Whoosh! Away it goes to the copy editor.  Beneath that title page, the manuscript reminds us that, despite our perpetual obsession with our collective identity, we Canadians have never investigated a crucial demographic reality  -- the fact that more than nine million Canadians claim Scottish or Irish ancestry. Did the ancestors of more than one quarter of our population arrive without cultural baggage? No history, no values, no vision? Impossible.

Canadians in search of their roots soon realize that an ocean is an artificial barrier. We revel in tracing our personal stories to ancestors who lived centuries ago. Too many Canadian intellectuals turn their backs on this model. Instead of voyaging with genealogists, they huddle at home with geographers and sociologists. And so they produce paper-thin surveys of the present and recent past.

Drawing on the work Richard Dawkins, who contends that ideas and values (“memes”) can be transmitted from one generation to another, I will argue that Canadians should look to cultural genealogy. Scottish and Irish immigrants arrived in Canada with values they had learned from their forebears. And they did so early enough, and in sufficient numbers, to shape an emerging Canadian nation. . . . 

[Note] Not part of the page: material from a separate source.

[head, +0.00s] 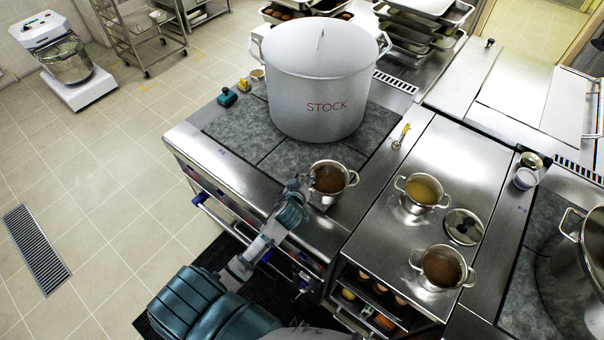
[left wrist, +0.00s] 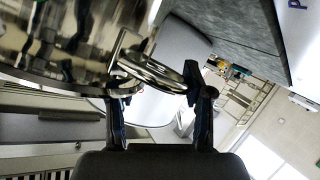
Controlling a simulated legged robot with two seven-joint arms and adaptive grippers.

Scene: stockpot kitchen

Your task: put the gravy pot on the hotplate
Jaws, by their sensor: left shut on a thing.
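A small steel pot of brown liquid (head: 329,180), apparently the gravy pot, is at the front right corner of the dark grey hotplate (head: 236,128). Whether it rests there or hangs just above is unclear. My left gripper (head: 303,185) is shut on its left loop handle. In the left wrist view, the fingers (left wrist: 160,100) close on the wire handle (left wrist: 155,72), and the shiny pot wall (left wrist: 65,45) fills the upper left. A second pot of brown liquid (head: 441,269) stands on the steel counter at right. My right gripper is not in view.
A large white stock pot (head: 318,85) covers the back of the hotplate. A pot of yellow liquid (head: 422,192), a lid (head: 464,227) and a yellow-handled tool (head: 401,136) are on the counter to the right. The hotplate's left front part is clear.

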At this point, the manuscript has been back and forth several times between me and the substantive editor, Patrick Crean. He has made suggestions -- eg. maybe rewrite this section, which is not working, and move that section nearer the front.  And, because he is really, really astute, and usually right, I have acted on those ideas. So now the copy editor will do a line edit: on page xx, you say she was born in 1572, but then, on page xxx, you say 1582?
Directly ahead: the proofing, the index, the photos, the design, the typesetting, the choosing of the cover. And then comes additional feedback: early readers say this book will become part of the national conversation. Ken is clamoring to go on the road. What are the advance orders like?  Has anybody checked out this preview?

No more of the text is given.